We have been in the process of moving to Kubernetes in our company and one of the things we have done is setup a VPN inside Kubernetes. This allows us to use internal Kubernetes domain names from our laptops. We ran into a few issues getting this up and running.
our first try
Our first port of call was to create an openvpn access server within our cluster. This worked well except that access to the openvpn-as webpage would fail because Kubernetes round-robins connections to pods and it would try to negotiate a token for each new connection. This negotiation caused a redirect, which looked to openvpn as though it was a new connection and so a new negotiation would begin. This was solved by putting an haproxy container in-front of the openvpn access server. The next issue, though, was one that couldn’t be solved easily. The openvpn license ties itself to the specific machine it’s running on and whenever the openvpn container was restarted, the license then became useless.
lets go opensource
So we then looked at using a pure openvpn server. After some time figuring out how to get it working with 2-factor authentication and encrypted certificates, we were up and running. This worked well except that exactly one hour after connecting, the VPN would disconnect. The logs showed there was a soft TLS renegotiation happening every hour. OpenVPN requires the password to be sent whenever the renegotiation happens, but since we use 2-factor authentication, we can’t cache our passwords for this purpose. Looking into the documentation, we found that we could extend the renegotiation time by setting reneg-sec in our setting files. We no longer had disconnections every hour. I then made my changes on a fork and pushed the requests back up.

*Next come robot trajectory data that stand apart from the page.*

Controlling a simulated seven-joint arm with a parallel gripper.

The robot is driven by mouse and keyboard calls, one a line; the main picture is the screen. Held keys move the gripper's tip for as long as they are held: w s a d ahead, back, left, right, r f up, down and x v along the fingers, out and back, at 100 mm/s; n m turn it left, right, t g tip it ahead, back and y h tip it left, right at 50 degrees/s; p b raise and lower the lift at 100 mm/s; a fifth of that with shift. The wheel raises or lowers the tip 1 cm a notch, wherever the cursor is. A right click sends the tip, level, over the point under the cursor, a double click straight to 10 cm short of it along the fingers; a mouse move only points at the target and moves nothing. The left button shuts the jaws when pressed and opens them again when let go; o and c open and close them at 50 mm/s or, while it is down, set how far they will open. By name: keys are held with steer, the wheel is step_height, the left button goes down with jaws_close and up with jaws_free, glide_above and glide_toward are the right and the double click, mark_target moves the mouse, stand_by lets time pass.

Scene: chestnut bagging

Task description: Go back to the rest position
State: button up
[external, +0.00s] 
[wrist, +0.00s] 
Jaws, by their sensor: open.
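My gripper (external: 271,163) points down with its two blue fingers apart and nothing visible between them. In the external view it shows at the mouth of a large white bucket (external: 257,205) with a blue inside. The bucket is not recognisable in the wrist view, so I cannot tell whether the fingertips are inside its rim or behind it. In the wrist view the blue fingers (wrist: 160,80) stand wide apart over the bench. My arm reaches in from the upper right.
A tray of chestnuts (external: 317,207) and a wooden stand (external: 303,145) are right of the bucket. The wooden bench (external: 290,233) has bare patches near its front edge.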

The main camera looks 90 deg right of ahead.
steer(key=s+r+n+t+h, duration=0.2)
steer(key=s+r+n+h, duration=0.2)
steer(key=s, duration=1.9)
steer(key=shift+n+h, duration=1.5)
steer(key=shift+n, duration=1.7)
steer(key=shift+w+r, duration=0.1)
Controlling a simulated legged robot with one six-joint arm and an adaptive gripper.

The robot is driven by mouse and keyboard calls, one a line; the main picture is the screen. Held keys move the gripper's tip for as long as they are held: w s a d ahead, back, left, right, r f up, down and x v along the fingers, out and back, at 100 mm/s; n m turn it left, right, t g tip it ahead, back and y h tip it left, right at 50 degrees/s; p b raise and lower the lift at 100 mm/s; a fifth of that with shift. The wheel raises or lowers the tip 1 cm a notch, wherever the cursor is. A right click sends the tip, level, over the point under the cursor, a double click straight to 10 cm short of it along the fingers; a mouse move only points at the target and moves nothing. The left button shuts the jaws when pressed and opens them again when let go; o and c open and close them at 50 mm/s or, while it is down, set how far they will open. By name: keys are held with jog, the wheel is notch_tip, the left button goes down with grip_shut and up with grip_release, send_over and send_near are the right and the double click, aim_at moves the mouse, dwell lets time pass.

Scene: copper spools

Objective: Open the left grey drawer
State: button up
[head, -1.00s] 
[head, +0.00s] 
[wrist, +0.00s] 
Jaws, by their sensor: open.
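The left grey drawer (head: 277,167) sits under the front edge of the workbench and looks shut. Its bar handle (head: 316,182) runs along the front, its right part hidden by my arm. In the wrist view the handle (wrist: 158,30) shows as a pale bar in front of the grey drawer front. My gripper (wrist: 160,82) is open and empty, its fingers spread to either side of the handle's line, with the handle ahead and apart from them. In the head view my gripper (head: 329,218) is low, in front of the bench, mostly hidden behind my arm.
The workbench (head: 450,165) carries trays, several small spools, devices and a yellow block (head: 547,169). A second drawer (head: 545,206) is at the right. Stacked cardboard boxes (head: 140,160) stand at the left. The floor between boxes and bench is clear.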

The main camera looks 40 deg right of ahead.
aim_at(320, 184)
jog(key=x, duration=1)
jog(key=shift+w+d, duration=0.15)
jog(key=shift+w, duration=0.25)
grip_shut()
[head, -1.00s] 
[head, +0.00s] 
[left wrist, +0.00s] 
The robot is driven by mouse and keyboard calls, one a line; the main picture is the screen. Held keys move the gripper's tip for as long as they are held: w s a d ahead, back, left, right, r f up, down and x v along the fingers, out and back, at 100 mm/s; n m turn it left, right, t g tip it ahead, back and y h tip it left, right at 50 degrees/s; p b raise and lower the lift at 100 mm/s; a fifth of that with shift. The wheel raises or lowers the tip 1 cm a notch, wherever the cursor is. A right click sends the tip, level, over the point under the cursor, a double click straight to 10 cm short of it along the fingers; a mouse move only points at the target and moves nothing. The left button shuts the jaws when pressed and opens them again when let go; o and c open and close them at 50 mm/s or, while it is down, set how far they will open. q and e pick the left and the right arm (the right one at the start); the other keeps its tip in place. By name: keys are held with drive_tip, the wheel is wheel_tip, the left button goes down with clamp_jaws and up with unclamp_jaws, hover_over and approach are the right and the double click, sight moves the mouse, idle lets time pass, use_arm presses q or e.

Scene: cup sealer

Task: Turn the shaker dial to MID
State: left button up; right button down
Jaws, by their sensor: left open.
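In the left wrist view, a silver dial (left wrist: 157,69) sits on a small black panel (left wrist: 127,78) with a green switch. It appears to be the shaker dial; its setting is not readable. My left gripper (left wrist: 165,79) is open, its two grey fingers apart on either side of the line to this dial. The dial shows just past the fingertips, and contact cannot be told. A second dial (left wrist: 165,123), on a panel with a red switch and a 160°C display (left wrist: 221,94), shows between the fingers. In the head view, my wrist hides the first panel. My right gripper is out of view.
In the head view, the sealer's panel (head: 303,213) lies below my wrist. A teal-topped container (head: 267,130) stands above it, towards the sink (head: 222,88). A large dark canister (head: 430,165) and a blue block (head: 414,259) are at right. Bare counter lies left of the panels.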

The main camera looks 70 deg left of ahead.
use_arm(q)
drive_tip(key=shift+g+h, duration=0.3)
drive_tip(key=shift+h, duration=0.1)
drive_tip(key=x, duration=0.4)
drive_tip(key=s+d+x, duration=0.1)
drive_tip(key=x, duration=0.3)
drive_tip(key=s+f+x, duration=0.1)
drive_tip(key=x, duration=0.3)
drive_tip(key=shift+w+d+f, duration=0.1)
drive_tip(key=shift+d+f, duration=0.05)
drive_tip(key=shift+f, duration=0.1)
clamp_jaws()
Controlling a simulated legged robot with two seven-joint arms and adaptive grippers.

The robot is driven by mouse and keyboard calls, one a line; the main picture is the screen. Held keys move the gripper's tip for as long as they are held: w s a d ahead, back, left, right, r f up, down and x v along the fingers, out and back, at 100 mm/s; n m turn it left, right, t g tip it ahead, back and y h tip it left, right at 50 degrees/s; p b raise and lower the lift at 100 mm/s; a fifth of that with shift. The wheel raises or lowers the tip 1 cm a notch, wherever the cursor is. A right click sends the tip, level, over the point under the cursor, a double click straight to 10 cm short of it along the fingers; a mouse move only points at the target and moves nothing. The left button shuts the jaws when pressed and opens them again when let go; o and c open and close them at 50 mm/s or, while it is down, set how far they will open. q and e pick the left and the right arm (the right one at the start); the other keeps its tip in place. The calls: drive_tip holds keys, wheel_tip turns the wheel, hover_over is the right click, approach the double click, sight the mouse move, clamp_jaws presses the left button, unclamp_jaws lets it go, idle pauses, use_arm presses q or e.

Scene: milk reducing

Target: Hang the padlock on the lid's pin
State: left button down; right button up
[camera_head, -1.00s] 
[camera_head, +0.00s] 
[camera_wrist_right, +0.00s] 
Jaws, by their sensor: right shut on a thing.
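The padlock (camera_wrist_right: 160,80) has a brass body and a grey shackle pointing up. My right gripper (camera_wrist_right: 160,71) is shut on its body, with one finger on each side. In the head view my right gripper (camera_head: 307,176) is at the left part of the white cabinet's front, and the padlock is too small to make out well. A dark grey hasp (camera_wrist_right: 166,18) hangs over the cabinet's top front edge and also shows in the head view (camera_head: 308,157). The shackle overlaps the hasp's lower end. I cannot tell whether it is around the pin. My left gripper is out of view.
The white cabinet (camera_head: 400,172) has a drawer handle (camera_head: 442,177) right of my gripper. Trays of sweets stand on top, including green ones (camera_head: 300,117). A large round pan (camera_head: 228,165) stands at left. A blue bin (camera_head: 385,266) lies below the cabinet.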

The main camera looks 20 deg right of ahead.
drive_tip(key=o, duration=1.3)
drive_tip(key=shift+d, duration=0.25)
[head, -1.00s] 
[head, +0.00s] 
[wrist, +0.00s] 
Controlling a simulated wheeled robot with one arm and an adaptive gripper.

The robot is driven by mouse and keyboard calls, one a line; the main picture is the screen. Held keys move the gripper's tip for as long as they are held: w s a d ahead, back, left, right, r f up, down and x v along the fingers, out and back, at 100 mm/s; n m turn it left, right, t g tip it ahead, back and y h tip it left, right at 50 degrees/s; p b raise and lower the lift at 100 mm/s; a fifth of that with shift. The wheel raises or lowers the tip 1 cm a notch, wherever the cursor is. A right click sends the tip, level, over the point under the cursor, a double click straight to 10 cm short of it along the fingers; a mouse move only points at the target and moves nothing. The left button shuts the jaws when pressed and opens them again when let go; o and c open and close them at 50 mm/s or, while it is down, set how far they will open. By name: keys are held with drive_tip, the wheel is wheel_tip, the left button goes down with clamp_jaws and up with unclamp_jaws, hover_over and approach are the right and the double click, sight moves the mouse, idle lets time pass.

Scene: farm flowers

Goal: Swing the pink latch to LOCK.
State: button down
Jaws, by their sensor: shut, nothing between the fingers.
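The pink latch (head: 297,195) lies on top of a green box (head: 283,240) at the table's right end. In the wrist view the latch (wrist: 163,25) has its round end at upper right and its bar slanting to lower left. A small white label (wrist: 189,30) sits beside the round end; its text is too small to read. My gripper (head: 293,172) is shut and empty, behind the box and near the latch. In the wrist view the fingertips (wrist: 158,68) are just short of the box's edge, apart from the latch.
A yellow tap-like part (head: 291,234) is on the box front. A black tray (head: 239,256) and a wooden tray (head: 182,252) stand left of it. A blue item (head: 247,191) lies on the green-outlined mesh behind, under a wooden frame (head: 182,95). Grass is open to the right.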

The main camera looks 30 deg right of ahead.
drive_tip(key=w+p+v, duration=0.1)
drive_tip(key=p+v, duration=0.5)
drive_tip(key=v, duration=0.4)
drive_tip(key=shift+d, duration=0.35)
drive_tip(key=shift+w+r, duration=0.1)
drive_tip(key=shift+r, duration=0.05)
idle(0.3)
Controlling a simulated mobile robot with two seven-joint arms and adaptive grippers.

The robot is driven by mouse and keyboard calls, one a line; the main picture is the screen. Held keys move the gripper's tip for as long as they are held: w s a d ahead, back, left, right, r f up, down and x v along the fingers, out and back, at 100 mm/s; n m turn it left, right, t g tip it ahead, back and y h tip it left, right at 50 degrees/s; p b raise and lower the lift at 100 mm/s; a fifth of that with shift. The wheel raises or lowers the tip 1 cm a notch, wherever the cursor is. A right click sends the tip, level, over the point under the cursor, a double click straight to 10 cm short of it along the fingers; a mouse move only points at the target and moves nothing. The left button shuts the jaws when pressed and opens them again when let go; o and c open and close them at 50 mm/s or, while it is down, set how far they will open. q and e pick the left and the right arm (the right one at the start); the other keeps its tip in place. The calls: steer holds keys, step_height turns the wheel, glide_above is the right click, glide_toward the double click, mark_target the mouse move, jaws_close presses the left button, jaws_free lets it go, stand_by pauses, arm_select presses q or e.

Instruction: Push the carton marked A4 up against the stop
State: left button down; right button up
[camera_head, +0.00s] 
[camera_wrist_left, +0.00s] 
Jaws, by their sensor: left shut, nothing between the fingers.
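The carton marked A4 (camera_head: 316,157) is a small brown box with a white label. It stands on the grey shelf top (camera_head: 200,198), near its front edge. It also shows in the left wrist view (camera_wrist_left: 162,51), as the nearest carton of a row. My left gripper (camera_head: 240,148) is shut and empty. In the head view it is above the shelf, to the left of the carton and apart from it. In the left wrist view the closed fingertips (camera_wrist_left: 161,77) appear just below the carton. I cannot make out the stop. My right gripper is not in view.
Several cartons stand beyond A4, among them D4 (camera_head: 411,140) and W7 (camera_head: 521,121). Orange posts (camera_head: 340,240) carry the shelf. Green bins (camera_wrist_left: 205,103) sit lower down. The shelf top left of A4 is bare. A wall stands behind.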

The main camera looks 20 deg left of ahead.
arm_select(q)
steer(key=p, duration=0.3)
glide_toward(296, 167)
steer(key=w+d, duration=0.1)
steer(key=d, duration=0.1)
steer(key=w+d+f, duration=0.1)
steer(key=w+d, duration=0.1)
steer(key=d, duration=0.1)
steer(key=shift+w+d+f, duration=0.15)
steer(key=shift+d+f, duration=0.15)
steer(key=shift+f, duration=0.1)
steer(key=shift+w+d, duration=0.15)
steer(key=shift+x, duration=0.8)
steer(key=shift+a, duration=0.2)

We continued using the VPN but started to notice that occasionally we’d get disconnected without any pattern. The logs showed that reneg-bytes was being exceeded. This was odd because we don’t set reneg-bytes and by default it should be turned off. Further investigation took us to this page which shows that if openvpn detects it is using a cipher that is vulnerable to sweet32 it will set reneg-bytes to 64MB. The solution in this case was to change to a more secure cipher. Once the new cipher was in place, the VPN no longer disconnected as it was before.
to the future
I’m sure we will continue to improve our VPN over the coming months but so far the experience has been quite good. Using an actively maintained open source project also allowed us to get our changes merged into the upstream project.